The event was emceed by Rashmi Gandhi, Dhingra and Falguni Gandhi. Dance-related artifacts from Indonesia, Thailand and India were exhibited.

Founded in 2000, IRINA’s presidency rotates among its three constituent Diaspora communities. To supplement the artistic dimension with intellectual depth, IRINA organized three International Ramayana Conferences (in 2001, 2005, and 2010) with Center for Southeast Asian Studies of Northern Illinois University in DeKalb. The first conference, in which scholars from India, Indonesia, Thailand, Myanmar, U.S., Belgium and France participated, also covered the epic traditions in Burma and Philippines (Mindanao). Like the following conference, it was funded by grants from Infinity Foundation.

Newal Kishore Agnihotri, at whose home the IRINA meetings are still held, has been the vision and inspiration behind the organization. He proposed collaboration to the Thai and Indonesian consuls after having watched performances hosted by them more than 15 years ago.
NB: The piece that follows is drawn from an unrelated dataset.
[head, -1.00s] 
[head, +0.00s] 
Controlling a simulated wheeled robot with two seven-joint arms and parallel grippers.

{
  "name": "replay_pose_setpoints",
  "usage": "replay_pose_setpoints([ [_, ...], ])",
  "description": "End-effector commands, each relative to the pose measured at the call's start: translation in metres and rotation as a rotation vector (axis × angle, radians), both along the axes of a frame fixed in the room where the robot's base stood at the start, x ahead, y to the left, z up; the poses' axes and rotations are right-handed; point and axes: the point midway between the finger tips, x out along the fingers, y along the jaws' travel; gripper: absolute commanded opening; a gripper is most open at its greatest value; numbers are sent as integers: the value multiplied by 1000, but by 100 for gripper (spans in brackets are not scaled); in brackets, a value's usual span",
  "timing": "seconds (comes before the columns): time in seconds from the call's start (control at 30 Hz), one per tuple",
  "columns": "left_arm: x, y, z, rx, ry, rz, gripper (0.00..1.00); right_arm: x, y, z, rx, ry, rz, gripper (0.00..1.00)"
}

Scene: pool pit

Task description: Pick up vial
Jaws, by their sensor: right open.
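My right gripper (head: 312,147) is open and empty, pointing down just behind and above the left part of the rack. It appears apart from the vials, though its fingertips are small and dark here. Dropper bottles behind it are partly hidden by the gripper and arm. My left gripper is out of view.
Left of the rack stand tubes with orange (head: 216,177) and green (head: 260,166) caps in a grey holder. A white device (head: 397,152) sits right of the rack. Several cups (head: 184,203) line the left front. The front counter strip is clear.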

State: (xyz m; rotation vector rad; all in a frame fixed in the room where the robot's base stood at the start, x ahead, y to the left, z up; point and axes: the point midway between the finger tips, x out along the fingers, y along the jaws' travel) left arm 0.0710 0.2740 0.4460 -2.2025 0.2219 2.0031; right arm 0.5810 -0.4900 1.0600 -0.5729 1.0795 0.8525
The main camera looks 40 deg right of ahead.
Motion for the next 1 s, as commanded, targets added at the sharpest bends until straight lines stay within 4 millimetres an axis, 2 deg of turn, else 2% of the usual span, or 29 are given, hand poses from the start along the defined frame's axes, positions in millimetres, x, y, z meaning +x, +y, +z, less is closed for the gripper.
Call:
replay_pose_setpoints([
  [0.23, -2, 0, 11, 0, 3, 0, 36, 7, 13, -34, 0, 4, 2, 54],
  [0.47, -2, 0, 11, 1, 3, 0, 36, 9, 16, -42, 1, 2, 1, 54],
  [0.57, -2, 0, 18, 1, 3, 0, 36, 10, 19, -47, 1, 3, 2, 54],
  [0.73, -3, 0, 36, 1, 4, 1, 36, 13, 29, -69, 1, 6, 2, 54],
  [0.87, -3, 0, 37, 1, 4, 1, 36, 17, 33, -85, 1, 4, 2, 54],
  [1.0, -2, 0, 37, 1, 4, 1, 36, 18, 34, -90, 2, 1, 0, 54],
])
His dream is to revive the “Realizing Rama” contemporary dance production and project that premiered at the sixth ASEAN Summit in Vietnam in 1998.

Ramayana Dance 1
Group photo with all the dancers and Consulate officials

During a month-long stay this summer in Bali, Yogyakarta, and Djakarta, I witnessed Ramayana performances in diverse styles, including shadow puppet theater, and came to appreciate firsthand the abiding love that Indonesians, including and especially Muslims, have for their ancient Indian heritage as a shared wellspring of ever-pertinent human values.

As a specialist of Hindu tradition and South Asian culture, I am also painfully aware, also firsthand, of the contradiction between the above Diaspora veneration and the growing trend in American academia that systematically, even gleefully ‘deconstructs’ Ramayana as an oppressive text justifying the social evils of Hinduism and as stoking ongoing religio-political conflicts, questionable judgments that are nevertheless finding sympathetic elite echoes back in India itself.

With adequate and targeted funding, IRINA could become a platform of choice to reinstate the Ramayana as a unifying force for good across Asia.